- **Work to be completed**: Check each line for the word "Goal" and report how many have it. Give nothing else.
** START OF Extracted data **
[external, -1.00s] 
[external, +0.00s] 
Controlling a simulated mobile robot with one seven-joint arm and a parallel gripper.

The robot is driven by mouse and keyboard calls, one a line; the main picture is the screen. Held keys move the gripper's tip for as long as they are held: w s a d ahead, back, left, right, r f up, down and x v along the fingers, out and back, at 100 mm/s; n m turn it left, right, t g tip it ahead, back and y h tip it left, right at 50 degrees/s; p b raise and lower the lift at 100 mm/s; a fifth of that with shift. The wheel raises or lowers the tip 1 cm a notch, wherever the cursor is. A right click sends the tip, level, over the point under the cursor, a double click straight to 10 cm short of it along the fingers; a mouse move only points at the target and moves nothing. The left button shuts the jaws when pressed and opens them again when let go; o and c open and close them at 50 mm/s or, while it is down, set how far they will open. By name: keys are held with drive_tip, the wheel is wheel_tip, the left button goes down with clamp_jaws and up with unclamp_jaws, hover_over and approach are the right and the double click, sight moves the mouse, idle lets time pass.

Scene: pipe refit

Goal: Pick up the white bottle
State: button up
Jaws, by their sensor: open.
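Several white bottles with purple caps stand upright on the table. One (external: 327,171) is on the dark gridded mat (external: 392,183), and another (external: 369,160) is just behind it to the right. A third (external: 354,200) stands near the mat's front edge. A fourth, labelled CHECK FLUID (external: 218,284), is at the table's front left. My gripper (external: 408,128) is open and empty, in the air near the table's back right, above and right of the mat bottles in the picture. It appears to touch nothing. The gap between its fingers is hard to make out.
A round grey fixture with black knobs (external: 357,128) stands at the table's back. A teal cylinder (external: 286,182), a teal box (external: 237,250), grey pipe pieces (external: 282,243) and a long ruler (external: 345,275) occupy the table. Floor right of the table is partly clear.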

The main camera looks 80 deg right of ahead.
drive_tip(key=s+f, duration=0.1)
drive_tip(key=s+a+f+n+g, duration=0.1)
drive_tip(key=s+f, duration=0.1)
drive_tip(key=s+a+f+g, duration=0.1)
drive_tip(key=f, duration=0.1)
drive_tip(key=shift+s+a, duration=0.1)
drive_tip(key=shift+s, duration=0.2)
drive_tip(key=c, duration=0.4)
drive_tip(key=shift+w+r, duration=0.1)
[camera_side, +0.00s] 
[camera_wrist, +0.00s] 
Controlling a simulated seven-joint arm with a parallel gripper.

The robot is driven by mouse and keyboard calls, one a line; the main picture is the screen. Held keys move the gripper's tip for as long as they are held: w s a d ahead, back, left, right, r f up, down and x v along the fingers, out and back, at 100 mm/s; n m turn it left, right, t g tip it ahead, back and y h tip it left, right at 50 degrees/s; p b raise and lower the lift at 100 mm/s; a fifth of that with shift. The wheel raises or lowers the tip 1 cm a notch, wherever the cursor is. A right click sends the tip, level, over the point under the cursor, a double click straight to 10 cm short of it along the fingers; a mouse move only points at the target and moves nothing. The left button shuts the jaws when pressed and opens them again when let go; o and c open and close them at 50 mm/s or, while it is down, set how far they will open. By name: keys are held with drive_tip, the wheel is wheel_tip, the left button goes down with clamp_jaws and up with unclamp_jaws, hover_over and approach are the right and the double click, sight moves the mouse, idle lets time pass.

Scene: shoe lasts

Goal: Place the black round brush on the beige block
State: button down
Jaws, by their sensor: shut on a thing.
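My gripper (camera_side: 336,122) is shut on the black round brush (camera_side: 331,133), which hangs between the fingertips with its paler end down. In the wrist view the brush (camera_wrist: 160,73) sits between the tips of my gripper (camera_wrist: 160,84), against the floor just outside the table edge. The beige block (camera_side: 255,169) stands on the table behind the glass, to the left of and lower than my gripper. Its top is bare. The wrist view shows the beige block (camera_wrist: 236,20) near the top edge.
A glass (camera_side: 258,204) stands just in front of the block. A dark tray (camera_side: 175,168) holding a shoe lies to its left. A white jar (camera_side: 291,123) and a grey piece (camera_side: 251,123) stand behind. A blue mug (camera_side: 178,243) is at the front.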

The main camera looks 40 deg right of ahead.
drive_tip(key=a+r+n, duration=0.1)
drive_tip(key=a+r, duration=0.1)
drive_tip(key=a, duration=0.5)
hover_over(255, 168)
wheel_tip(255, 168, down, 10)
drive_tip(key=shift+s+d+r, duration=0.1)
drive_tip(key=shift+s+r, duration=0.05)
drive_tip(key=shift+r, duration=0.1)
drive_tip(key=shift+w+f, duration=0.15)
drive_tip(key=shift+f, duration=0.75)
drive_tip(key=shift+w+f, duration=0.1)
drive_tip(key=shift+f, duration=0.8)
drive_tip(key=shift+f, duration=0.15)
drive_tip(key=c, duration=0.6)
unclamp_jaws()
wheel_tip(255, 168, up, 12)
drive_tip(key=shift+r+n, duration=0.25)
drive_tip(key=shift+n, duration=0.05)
** END OF Extracted data **
- **Task output**: 2